Start of MATERIAL

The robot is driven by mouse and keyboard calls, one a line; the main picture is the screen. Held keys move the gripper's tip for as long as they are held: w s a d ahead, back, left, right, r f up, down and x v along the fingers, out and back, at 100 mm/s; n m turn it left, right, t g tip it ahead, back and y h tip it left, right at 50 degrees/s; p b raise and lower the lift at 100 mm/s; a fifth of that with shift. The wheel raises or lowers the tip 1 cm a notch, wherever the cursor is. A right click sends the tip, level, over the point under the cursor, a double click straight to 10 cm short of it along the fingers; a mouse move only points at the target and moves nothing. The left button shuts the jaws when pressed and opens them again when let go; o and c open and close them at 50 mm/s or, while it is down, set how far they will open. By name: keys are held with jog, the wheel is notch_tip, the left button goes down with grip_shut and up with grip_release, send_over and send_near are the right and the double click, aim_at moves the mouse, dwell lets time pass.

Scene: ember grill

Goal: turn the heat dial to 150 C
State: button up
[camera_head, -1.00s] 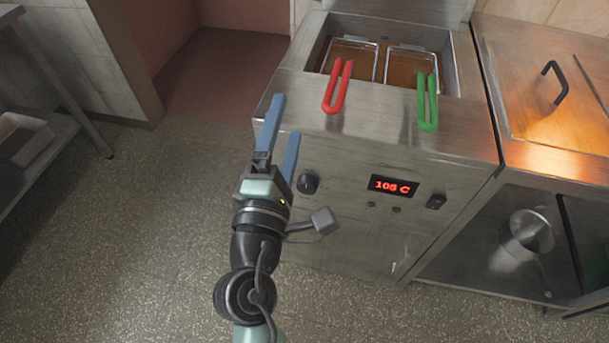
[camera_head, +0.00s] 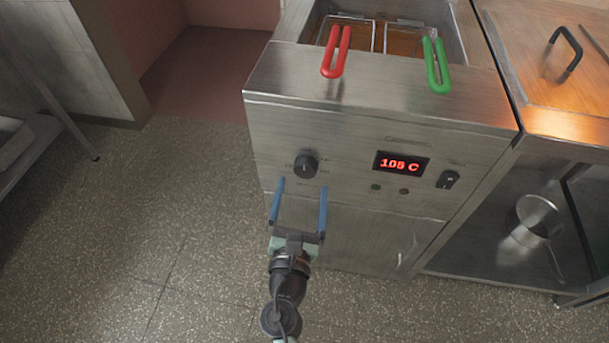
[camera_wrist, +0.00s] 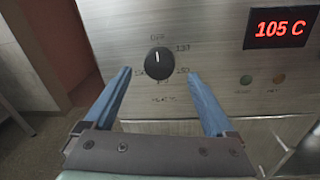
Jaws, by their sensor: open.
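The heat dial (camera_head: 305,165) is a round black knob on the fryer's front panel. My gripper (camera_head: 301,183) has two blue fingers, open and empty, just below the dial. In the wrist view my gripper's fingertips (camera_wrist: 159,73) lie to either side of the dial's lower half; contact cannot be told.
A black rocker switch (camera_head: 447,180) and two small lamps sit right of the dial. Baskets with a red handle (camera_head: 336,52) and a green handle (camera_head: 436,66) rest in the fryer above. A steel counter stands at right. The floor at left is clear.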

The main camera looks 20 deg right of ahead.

End of MATERIAL

* [BRIEF]: Retype, exactly and only, the lines running from the one with "Jaws, by their sensor: open." through the final line of the listing above.

* [OUTPUT]:
Jaws, by their sensor: open.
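The heat dial (camera_head: 305,165) is a round black knob on the fryer's front panel. My gripper (camera_head: 301,183) has two blue fingers, open and empty, just below the dial. In the wrist view my gripper's fingertips (camera_wrist: 159,73) lie to either side of the dial's lower half; contact cannot be told.
A black rocker switch (camera_head: 447,180) and two small lamps sit right of the dial. Baskets with a red handle (camera_head: 336,52) and a green handle (camera_head: 436,66) rest in the fryer above. A steel counter stands at right. The floor at left is clear.

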The main camera looks 20 deg right of ahead.

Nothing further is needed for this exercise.